• Required task:
Take the line containing "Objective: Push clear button" and all lines after it, through the end of the material, and repeat them exactly, pictures left out.
BEGIN Recorded information
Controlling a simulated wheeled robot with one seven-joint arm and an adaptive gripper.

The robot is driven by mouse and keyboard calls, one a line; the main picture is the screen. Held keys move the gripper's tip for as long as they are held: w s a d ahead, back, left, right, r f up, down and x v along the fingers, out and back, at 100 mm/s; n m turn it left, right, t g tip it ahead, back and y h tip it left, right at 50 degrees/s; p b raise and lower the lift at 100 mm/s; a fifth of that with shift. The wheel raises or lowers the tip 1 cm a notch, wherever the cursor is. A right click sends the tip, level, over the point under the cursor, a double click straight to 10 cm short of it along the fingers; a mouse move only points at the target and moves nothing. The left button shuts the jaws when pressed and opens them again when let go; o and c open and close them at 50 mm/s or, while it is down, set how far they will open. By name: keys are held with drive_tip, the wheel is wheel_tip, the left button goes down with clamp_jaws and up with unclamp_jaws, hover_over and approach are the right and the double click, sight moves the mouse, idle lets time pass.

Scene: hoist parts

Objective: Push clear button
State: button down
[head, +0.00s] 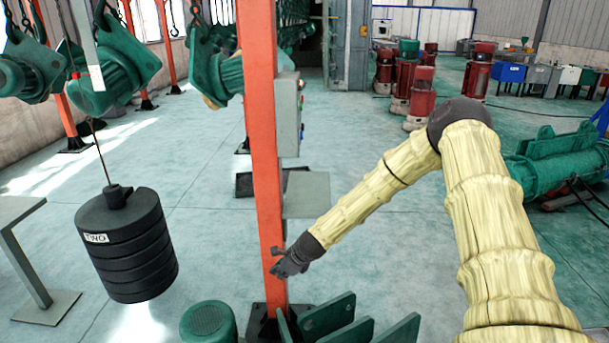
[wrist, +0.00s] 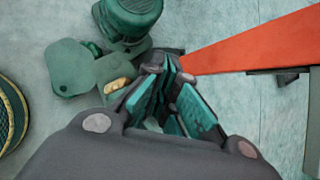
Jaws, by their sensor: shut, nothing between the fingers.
END Recorded information
• Correct answer:
Objective: Push clear button
State: button down
[head, +0.00s] 
[wrist, +0.00s] 
Jaws, by their sensor: shut, nothing between the fingers.

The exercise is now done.